Source excerpt
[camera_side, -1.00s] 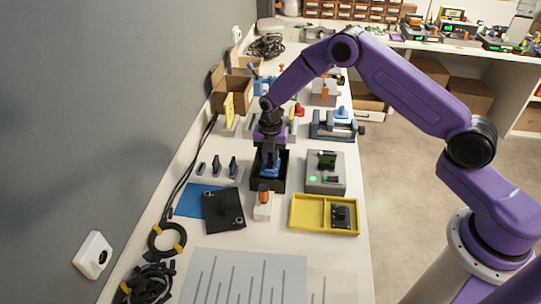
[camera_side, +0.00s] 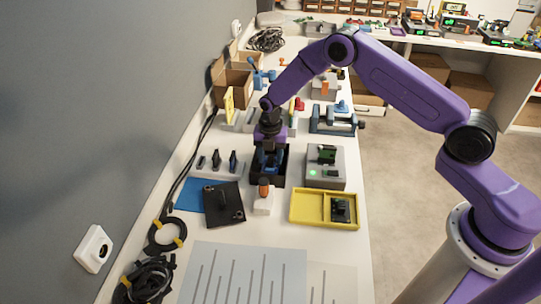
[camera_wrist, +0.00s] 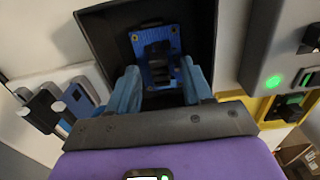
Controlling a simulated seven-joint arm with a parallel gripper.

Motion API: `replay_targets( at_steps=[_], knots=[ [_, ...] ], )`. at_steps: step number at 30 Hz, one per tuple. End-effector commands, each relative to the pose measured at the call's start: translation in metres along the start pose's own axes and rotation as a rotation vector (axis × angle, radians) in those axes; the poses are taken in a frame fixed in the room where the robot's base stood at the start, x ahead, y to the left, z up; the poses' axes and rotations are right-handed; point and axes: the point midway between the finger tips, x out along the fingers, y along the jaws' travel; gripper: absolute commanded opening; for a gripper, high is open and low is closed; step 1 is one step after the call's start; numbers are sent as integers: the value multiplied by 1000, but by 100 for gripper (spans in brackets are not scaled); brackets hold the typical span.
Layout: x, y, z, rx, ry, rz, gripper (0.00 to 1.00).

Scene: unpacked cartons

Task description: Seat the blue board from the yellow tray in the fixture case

Required task
Your copy of the data should match it exactly, except that pictures are left out.

Complete output
[camera_side, -1.00s] 
[camera_side, +0.00s] 
[camera_wrist, +0.00s] 
Controlling a simulated seven-joint arm with a parallel gripper.

Motion API: `replay_targets( at_steps=[_], knots=[ [_, ...] ], )`. at_steps: step number at 30 Hz, one per tuple. End-effector commands, each relative to the pose measured at the call's start: translation in metres along the start pose's own axes and rotation as a rotation vector (axis × angle, radians) in those axes; the poses are taken in a frame fixed in the room where the robot's base stood at the start, x ahead, y to the left, z up; the poses' axes and rotations are right-handed; point and axes: the point midway between the finger tips, x out along the fingers, y along the jaws' travel; gripper: absolute commanded opening; for a gripper, high is open and low is closed; step 1 is one step after the call's start; numbers are sent as integers: the value multiplied by 1000, but by 100 for gripper (spans in brackets are not scaled); brackets hold the typical span.
Layout: x, y, z, rx, ry, rz, gripper (0.00 to 1.00).

Scene: unpacked cartons

Task description: Seat the blue board from the yellow tray in the fixture case

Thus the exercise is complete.